Table 1Description of features employed by the different models. Features 1–36 are used as municipality- and grid-level resolution, while features 37–42 are only used as grid-level resolution. For better comprehension, the labels of some features may differ concerning their original labels in the input data. DSWD: Department of Social Welfare and Development.

Download Print Version | Download XLSX

3.1 Target variable

The target variable of the models analyzed in this study is the percentage of fully damaged houses at the municipality level. The Department of Social Welfare and Development collects these data at the individual house level, assigning a partially or fully damaged2 label to each house (DSWD Central Office2019). A house is a dwelling or structure used for human habitation, especially by a family or small group. Based on this damage label, people are eligible for emergency shelter assistance. The data are only available in an open-access format at the aggregated level of the municipality. We use the percentage of houses fully damaged and unfit for habitation or without any remaining structural features. This damage variable can vary in the range between 0 % and 100 %.
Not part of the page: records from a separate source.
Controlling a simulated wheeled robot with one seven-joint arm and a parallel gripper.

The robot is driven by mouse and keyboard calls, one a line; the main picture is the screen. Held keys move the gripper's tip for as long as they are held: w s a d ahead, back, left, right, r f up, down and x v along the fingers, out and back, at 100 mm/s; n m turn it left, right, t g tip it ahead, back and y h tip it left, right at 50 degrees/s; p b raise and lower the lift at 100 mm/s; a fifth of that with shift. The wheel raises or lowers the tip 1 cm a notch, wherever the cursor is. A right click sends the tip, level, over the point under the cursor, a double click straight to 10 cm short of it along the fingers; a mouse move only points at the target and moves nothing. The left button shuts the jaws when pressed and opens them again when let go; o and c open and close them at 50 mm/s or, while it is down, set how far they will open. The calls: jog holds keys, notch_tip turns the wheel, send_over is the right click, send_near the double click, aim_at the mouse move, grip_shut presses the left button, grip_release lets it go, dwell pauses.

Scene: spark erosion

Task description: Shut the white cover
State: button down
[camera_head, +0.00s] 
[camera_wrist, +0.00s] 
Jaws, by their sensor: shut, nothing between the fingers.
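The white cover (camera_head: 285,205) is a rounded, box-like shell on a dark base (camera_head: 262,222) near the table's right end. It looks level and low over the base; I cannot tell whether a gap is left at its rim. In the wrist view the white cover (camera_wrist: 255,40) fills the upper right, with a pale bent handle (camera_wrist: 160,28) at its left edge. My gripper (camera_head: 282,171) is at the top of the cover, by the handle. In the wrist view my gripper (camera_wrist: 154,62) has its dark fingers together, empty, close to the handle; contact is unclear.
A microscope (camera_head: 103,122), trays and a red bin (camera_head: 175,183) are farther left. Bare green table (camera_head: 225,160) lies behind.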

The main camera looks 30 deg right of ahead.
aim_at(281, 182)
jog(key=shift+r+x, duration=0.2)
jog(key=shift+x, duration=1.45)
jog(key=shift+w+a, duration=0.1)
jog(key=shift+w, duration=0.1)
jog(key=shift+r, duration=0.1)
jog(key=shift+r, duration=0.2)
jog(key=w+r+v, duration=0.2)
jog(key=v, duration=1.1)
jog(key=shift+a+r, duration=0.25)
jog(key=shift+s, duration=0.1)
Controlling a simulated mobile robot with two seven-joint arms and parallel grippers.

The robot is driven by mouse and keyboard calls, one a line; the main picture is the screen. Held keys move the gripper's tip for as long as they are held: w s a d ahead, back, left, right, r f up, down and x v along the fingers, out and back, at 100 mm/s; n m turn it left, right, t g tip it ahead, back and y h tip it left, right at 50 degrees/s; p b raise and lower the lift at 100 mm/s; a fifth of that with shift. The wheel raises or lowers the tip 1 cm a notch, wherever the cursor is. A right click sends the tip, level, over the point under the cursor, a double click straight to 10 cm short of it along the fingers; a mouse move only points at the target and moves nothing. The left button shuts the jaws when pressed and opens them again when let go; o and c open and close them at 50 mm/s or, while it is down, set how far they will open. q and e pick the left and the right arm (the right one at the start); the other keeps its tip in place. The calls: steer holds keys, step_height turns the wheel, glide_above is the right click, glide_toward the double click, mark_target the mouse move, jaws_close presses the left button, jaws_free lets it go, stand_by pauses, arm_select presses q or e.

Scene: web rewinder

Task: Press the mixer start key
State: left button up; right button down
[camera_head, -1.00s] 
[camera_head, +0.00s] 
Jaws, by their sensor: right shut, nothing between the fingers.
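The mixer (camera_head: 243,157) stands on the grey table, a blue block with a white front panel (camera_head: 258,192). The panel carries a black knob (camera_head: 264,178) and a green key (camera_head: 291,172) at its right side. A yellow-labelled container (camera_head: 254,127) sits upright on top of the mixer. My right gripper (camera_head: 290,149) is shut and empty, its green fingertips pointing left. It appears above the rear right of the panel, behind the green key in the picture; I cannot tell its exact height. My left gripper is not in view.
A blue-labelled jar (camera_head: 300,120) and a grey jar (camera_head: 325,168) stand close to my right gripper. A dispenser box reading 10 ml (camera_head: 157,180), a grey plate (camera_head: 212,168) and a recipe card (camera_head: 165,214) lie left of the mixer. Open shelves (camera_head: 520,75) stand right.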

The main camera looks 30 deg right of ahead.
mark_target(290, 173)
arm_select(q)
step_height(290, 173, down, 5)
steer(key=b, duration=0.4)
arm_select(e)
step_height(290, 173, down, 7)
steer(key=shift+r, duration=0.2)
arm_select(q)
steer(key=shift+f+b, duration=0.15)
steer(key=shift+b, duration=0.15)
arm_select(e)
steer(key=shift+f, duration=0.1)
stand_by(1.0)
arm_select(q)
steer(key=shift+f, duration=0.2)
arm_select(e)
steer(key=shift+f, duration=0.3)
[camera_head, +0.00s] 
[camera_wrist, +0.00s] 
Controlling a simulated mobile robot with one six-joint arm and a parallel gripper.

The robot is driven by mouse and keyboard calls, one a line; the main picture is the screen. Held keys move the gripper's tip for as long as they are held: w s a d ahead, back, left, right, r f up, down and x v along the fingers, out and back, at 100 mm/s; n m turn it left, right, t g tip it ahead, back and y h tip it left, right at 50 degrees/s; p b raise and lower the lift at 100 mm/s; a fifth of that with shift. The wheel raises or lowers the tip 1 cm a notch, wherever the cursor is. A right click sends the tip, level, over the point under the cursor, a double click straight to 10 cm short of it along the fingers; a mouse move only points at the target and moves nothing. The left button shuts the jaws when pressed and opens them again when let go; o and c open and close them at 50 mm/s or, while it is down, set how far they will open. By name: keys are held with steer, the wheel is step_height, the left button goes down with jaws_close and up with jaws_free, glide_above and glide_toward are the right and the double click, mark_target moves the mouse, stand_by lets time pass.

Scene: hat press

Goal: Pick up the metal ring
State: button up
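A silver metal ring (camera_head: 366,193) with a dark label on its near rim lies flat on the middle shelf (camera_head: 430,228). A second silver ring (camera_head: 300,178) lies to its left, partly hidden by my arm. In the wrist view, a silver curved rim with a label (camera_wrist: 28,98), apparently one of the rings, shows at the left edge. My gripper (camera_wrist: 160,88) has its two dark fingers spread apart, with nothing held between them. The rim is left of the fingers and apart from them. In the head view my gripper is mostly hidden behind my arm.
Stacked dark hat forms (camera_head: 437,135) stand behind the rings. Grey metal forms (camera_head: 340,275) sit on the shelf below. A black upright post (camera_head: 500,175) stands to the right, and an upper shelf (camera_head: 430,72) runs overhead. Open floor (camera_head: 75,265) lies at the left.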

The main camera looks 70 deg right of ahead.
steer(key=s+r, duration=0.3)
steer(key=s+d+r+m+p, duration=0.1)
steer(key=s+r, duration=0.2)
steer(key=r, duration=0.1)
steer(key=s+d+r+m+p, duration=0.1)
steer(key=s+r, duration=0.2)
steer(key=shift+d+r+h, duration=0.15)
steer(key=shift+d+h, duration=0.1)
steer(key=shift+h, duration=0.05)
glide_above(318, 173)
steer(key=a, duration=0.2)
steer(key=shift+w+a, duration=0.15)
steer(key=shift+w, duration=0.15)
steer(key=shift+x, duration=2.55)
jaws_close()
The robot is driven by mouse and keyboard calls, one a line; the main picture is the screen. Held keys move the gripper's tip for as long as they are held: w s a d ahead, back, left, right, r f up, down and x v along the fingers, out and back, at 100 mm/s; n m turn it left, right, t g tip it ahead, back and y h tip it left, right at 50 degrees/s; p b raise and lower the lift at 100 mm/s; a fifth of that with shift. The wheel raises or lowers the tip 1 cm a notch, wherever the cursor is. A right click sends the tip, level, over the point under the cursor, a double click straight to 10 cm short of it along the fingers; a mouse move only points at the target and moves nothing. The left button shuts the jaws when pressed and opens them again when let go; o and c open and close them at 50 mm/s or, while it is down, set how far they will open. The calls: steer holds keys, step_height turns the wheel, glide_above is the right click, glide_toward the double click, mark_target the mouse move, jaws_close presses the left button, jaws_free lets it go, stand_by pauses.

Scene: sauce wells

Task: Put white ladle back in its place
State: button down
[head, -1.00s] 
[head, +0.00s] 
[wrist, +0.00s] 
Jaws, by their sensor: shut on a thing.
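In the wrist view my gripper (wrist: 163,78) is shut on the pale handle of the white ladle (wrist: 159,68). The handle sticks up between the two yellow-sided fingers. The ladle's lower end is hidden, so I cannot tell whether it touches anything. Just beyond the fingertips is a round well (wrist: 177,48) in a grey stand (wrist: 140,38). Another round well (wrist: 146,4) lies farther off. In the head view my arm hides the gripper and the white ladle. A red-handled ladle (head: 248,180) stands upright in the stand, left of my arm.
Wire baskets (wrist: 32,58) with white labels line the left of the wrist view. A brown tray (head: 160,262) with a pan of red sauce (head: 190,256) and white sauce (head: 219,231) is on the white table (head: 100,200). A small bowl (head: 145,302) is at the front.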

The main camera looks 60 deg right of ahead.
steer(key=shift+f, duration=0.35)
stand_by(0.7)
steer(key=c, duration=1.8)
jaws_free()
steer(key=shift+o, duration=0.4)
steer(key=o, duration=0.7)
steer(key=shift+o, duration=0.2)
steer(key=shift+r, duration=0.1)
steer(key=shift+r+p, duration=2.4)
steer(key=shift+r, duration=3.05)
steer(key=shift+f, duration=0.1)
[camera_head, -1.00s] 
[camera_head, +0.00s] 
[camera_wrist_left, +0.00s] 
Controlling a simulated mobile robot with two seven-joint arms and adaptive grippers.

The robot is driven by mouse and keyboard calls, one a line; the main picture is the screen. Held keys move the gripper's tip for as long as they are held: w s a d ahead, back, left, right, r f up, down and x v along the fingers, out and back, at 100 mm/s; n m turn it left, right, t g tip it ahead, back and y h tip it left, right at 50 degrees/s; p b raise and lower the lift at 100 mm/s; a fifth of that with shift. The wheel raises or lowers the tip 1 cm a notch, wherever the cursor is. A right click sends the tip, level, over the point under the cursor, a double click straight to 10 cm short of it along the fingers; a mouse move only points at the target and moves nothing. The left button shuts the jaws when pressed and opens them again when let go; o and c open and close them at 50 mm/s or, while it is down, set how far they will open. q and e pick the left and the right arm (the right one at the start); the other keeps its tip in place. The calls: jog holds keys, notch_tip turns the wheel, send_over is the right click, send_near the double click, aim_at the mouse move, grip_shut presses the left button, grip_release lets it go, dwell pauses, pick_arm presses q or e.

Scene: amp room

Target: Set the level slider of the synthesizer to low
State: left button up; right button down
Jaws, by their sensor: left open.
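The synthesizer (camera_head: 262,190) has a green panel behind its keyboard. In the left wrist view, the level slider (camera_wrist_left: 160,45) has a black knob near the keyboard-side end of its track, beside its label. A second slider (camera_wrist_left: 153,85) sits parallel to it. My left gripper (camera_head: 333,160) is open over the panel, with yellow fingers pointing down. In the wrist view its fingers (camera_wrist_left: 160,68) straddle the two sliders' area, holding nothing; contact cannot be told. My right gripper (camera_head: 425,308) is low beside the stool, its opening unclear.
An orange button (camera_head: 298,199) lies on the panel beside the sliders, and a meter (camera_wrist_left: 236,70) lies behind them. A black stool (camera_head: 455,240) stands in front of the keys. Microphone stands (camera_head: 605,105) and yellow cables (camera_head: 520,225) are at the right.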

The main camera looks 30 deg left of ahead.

Housing damage is improbable to occur under below-average rainfall and wind speed conditions. Hence, missing damage percentage values in the original data of the municipality-based 510 model were replaced with 0 for records with low wind speed (below 25 m s−1) and rainfall (below 50 mm). This choice is also in line with the choice of Bloemendaal et al. (2020), where they stored for each synthetic TC only data when the maximum 10 m 10 min average sustained wind speed was larger than 20 m s−1. In contrast, the remaining entries with missing damage values that did not fulfill these conditions have been removed from the dataset. It should be noted that these thresholds are defined based on long-term average observation of climate data.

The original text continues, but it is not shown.